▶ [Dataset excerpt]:
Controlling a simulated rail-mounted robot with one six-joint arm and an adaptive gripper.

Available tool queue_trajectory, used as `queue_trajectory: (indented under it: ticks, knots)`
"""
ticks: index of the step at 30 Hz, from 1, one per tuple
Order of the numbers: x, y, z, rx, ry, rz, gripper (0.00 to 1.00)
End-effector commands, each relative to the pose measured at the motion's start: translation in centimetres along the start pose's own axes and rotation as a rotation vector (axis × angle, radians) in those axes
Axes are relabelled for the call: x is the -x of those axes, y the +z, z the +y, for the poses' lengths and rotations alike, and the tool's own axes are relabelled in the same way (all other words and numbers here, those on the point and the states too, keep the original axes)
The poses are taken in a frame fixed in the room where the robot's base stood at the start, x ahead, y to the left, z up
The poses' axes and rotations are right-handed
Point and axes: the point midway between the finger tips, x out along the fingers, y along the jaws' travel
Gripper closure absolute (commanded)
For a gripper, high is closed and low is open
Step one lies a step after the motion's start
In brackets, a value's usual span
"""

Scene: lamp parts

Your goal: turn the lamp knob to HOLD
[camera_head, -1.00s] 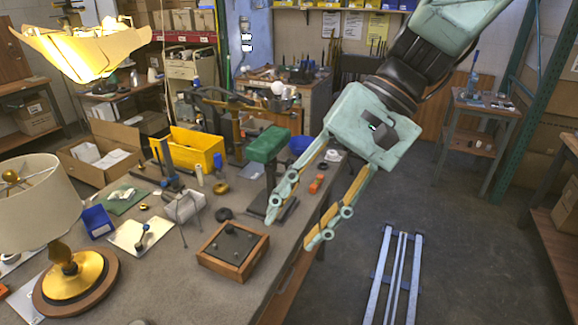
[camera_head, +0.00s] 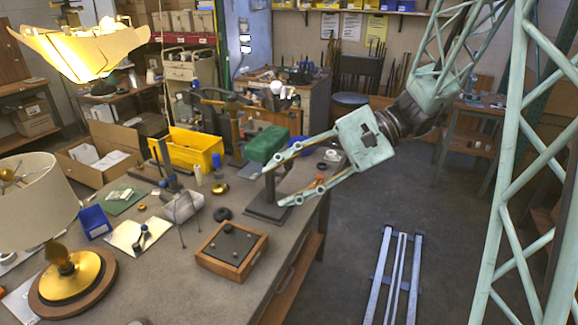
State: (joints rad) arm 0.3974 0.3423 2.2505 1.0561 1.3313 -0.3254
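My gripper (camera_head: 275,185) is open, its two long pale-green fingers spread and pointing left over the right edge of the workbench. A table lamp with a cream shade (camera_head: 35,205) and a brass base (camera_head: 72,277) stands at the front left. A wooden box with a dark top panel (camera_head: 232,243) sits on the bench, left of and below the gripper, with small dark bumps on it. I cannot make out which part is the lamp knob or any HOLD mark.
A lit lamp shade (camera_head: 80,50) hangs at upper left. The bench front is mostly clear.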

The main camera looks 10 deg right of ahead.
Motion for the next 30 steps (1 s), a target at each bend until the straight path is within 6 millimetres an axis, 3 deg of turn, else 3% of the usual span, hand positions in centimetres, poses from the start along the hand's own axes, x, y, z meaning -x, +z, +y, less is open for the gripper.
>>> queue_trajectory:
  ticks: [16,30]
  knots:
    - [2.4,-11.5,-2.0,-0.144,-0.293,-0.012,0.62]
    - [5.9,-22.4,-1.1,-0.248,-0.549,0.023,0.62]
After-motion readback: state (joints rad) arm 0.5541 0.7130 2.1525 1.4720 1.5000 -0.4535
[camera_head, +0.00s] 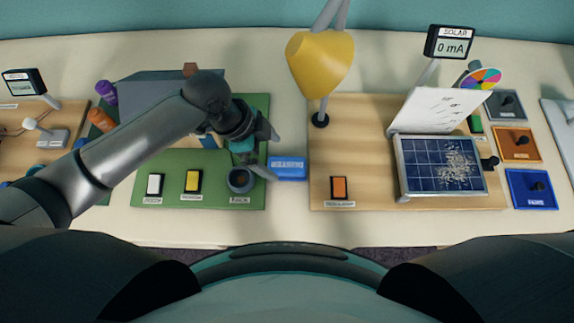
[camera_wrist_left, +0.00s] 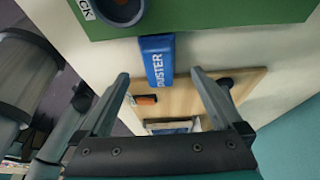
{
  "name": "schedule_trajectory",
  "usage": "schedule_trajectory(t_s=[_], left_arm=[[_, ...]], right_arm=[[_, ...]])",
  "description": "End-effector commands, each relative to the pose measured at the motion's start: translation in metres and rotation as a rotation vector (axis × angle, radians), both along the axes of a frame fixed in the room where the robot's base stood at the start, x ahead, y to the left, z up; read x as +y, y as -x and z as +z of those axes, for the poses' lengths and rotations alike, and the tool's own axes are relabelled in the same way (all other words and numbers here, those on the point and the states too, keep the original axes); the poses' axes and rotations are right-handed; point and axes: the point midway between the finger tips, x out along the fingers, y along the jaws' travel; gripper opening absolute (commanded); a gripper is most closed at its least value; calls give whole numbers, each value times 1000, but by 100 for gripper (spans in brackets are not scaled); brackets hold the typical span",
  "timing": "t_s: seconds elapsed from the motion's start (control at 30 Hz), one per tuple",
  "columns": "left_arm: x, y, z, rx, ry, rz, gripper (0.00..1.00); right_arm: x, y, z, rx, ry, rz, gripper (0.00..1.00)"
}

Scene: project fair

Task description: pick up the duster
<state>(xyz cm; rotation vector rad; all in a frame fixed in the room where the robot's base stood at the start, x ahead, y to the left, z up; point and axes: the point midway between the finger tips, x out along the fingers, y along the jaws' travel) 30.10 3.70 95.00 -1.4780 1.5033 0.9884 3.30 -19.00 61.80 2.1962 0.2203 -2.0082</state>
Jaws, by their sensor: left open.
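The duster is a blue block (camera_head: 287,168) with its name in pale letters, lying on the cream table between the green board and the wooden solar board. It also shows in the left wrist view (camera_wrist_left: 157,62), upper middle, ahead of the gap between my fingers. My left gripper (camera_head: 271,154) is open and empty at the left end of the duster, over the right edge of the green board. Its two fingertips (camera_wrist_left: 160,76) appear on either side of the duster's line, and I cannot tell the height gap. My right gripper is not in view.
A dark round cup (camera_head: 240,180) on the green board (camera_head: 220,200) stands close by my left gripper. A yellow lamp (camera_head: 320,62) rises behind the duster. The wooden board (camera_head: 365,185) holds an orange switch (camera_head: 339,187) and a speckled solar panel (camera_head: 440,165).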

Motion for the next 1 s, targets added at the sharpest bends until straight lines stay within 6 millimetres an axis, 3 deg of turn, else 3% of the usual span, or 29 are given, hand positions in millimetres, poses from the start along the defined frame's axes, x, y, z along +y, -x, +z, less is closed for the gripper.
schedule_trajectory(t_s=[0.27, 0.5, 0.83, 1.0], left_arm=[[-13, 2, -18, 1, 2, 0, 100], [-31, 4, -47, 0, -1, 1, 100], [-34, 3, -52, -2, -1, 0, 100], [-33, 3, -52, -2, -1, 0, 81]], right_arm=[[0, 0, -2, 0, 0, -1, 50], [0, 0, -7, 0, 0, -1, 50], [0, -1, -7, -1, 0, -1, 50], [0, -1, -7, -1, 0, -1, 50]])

--

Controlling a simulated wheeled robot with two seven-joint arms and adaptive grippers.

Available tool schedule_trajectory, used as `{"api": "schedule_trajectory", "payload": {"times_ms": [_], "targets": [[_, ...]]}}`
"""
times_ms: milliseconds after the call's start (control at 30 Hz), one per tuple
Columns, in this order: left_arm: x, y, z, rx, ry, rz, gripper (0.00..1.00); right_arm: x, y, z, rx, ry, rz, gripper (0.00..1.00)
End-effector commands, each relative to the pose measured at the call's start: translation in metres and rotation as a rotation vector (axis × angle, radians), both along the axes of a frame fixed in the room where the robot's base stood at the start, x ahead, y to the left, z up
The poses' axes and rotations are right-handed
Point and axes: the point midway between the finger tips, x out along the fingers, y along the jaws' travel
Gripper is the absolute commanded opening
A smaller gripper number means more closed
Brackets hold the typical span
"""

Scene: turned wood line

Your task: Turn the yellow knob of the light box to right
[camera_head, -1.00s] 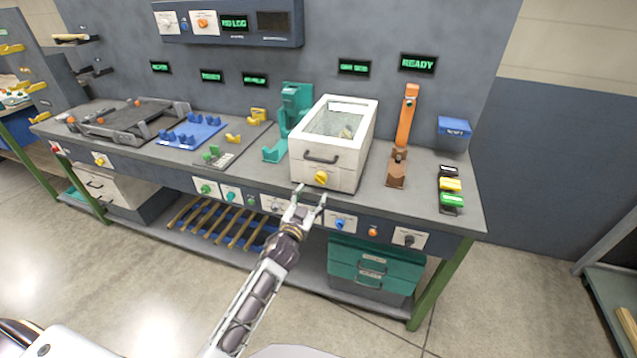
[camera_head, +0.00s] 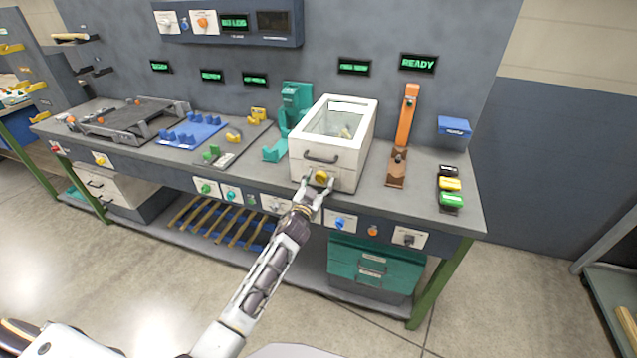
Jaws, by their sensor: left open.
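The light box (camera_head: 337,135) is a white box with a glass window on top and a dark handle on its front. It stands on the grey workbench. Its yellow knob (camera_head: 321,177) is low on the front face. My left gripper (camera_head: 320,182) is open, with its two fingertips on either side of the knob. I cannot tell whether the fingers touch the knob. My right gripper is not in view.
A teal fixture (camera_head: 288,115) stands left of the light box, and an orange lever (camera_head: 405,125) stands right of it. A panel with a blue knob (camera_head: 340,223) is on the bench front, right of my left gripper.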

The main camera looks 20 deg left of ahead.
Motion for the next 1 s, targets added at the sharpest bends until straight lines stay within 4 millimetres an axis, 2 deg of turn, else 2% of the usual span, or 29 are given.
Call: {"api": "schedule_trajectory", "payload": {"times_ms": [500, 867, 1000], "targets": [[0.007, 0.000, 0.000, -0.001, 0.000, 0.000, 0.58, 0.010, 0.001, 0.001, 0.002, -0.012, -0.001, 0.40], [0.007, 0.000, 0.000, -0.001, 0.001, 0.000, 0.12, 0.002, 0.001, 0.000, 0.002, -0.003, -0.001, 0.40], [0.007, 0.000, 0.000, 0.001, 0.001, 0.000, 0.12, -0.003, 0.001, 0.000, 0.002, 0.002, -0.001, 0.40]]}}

---

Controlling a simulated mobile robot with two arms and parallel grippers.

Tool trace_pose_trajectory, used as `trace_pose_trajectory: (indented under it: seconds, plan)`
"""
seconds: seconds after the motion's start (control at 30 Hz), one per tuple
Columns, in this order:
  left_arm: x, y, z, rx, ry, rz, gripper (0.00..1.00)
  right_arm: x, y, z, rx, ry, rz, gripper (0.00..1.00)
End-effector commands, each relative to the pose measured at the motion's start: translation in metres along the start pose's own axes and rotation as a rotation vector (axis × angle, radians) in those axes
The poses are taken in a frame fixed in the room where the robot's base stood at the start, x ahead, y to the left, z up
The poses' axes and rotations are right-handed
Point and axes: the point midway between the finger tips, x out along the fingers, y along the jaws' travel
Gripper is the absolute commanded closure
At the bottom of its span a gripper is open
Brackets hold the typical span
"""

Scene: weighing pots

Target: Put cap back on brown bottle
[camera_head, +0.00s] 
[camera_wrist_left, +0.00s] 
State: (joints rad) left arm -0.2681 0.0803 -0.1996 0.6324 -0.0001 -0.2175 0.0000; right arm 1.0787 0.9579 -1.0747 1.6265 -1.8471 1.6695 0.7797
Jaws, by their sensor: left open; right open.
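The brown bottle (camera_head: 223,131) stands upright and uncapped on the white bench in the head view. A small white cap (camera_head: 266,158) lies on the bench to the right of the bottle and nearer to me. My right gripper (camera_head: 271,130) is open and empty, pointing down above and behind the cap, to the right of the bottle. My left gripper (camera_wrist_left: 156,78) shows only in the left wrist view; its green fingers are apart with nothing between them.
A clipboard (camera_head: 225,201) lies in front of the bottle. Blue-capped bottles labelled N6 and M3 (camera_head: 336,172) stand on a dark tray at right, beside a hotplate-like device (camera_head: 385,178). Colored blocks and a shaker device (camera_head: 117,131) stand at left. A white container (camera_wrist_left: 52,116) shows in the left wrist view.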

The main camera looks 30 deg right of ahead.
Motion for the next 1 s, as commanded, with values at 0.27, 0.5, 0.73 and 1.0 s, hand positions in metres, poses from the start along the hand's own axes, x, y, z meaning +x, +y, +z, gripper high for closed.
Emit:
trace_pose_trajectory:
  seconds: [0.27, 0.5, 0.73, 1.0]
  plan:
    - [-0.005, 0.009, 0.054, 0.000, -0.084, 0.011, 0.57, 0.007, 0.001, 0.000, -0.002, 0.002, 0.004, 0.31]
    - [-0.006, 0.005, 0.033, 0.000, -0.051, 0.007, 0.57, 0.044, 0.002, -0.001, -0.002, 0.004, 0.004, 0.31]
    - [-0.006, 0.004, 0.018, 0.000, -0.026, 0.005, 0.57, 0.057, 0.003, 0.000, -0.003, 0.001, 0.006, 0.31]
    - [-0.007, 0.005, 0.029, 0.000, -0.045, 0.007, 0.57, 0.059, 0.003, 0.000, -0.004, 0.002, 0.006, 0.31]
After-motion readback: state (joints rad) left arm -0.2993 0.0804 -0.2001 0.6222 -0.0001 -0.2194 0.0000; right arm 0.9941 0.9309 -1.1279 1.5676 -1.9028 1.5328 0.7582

▶ [Stated exercise]: Return, from the data, each line that has the word "arms" in it.

▶ [In response]:
Controlling a simulated wheeled robot with two seven-joint arms and adaptive grippers.
Controlling a simulated mobile robot with two arms and parallel grippers.

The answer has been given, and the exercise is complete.